Ce commentaire est l’opportunité de vous parler #stockage d’électricité et des limites technologiques associées. Clairement j'aurais pu l'ignorer vu le ton, mais j'ai pensé à vous chers followers 😉
Alors, où en est-on aujourd’hui ? #Thread ⤵️
Précision : j'ai orienté ce thread sur les aspects technos/matériaux. C'est à dire ce que je connais. 😉
Autre précision : je parle de variabilité mais pour certains c'est de l'intermittence. La terminologie est en soit un débat mais au final les conséquences sont les mêmes
Toutes les sources d’énergie ne sont pas égales face au stockage. Le succès des énergies fossiles s’explique en partie parce qu'elles se stockent très facilement.

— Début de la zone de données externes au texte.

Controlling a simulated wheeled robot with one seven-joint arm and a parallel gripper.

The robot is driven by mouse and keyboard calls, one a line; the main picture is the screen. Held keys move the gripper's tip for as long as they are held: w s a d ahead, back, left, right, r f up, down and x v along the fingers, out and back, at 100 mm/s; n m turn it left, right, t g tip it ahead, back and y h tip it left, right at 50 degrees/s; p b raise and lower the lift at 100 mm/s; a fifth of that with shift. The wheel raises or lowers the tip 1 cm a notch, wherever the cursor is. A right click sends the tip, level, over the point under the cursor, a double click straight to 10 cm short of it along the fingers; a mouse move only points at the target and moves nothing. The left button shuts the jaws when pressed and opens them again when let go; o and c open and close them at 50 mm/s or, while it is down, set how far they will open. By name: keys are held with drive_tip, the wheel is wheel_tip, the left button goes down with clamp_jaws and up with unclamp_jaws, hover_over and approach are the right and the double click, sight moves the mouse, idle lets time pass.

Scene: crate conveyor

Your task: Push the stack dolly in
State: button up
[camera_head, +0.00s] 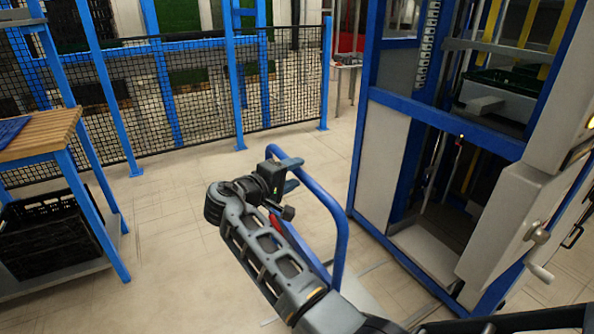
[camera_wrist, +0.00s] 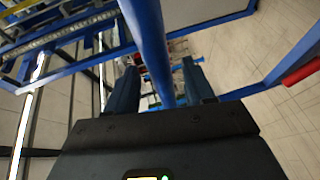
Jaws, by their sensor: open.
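A bent blue tube handle (camera_head: 342,225), which appears to belong to the stack dolly, stands upright in front of the blue-framed machine in the head view. The dolly's base is mostly hidden behind my arm and below the frame. My gripper (camera_head: 286,176) is open at the handle's upper left part. In the wrist view, a blue tube (camera_wrist: 146,35) runs down between the two spread fingers of my gripper (camera_wrist: 160,88). I cannot tell whether a finger touches it.
A blue-framed machine (camera_head: 432,115) with an open lower bay (camera_head: 440,215) stands at the right. A wooden-topped bench (camera_head: 40,135) with a black crate (camera_head: 45,235) below is at the left. A mesh fence (camera_head: 190,95) runs behind. The floor (camera_head: 170,240) between is clear.

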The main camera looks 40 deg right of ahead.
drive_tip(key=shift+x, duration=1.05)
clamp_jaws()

L’électricité, elle, peut être stockée mais sous une forme différente ce qui nécessite des transformations.
Le courant électrique peut être converti sous une autre forme d’énergie qui elle peut être stockée et qu’on pourra utiliser en fonction du besoin : énergie mécanique, thermique, chimique ou électrochimique.
Le stockage peut être :
➡️Stationnaire : c’est ce qui permet de participer à l’équilibre entre la production et la conso sur les réseaux électriques et de pallier la variabilité de l’éolien/solaire. Les technos de stockage existantes ont des puissances allant de quelques kW à plusieurs GW
➡️Embarqué : Ce sont les batteries des VE ou des smartphones. La puissance de stockage est de l’ordre du kW.

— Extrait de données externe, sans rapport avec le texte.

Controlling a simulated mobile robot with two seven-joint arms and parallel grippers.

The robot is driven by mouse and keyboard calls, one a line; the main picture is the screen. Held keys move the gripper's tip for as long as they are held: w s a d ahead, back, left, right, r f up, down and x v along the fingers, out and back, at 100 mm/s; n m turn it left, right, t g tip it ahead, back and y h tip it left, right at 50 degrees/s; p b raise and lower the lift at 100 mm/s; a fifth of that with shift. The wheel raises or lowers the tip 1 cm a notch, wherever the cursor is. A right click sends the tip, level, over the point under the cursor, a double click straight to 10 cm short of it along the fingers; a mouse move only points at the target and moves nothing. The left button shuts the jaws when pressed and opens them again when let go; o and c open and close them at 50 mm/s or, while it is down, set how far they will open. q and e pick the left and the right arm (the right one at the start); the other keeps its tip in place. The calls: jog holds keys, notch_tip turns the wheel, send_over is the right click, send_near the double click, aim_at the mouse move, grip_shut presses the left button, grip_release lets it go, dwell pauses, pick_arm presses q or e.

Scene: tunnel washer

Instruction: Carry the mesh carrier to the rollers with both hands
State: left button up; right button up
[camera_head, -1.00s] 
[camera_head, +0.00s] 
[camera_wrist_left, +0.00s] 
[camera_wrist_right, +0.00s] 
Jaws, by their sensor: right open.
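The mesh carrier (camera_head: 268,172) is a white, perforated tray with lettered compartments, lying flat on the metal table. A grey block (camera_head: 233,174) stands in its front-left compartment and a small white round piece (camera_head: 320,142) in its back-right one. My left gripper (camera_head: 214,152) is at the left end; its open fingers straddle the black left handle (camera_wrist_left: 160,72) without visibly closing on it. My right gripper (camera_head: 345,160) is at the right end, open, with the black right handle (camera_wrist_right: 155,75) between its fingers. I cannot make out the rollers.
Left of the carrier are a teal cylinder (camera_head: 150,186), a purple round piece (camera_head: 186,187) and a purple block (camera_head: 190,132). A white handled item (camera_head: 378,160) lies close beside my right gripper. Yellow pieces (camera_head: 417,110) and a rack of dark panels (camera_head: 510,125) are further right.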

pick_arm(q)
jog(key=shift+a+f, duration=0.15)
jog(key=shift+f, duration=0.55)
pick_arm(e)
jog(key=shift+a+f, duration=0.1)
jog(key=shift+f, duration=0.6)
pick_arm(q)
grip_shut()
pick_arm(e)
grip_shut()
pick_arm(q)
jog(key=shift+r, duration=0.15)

Certaines technos ne peuvent être que stationnaires comme les STEP, d’autres peuvent être stationnaires et embarquées comme les batteries
Parlons maintenant des 5 principales technologies de stockage existantes.

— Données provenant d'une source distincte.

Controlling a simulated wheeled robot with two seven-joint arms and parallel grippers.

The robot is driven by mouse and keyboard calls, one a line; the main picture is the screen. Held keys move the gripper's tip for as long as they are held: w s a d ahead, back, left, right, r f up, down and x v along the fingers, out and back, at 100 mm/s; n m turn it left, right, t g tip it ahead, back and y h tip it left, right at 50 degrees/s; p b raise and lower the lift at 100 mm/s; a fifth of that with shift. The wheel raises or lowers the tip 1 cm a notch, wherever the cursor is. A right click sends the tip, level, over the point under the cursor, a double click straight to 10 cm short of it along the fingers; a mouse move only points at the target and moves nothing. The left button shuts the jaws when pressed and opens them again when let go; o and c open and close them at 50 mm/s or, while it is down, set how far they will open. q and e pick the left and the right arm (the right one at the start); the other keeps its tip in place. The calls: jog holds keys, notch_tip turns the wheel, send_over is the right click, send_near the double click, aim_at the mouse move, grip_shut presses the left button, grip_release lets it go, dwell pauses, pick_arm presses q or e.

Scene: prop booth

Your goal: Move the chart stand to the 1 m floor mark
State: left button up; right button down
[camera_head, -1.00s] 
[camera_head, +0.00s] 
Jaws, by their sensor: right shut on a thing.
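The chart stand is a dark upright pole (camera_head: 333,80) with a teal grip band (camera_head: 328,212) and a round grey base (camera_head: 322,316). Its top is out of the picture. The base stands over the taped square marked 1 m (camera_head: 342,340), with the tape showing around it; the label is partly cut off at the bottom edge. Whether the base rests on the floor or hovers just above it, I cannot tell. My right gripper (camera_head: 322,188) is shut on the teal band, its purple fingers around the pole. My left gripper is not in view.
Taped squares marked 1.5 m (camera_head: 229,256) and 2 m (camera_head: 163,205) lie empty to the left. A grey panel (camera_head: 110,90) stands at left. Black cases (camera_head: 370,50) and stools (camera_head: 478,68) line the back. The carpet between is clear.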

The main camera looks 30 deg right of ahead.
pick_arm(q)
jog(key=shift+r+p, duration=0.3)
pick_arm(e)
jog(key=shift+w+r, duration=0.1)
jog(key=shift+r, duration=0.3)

1/ La STEP (station de transfert d’énergie par pompage) qui est LA technologie de stockage la plus utilisée dans le monde. Le stockage repose sur le principe de l’énergie gravitaire
une STEP est constituée de 2 bassins dont l’un est au-dessus de l’autre comme présenté ⤵️. Lorsque l’électricité est produite en excès, l’eau du réservoir inférieur est pompée vers le réservoir supérieur qui reçoit l’énergie potentielle.
Source image : encyclopédie de l’énergie
Lorsqu’il faut restituer cette énergie, l’eau du réservoir supérieur est vidée par gravité et passe par une turbine qui produit de l’électricité
Cette techno permet de stocker de grandes capacités mais avec une certaine inertie qui ne permet pas un chargement/déchargement rapide.
C’est également une technologie qui demande beaucoup de surface puisqu’elle nécessite la construction de 2 grands réservoirs.
98% du stockage d’énergie dans le monde repose sur cette technologie, soit 145 GW au total.
La France dispose de 6 STEP mises en service entre 1976 et 1987 pour une puissance de pompage de 4.2 GW. La plus grande STEP du monde est aux USA 3GW (Bath Country)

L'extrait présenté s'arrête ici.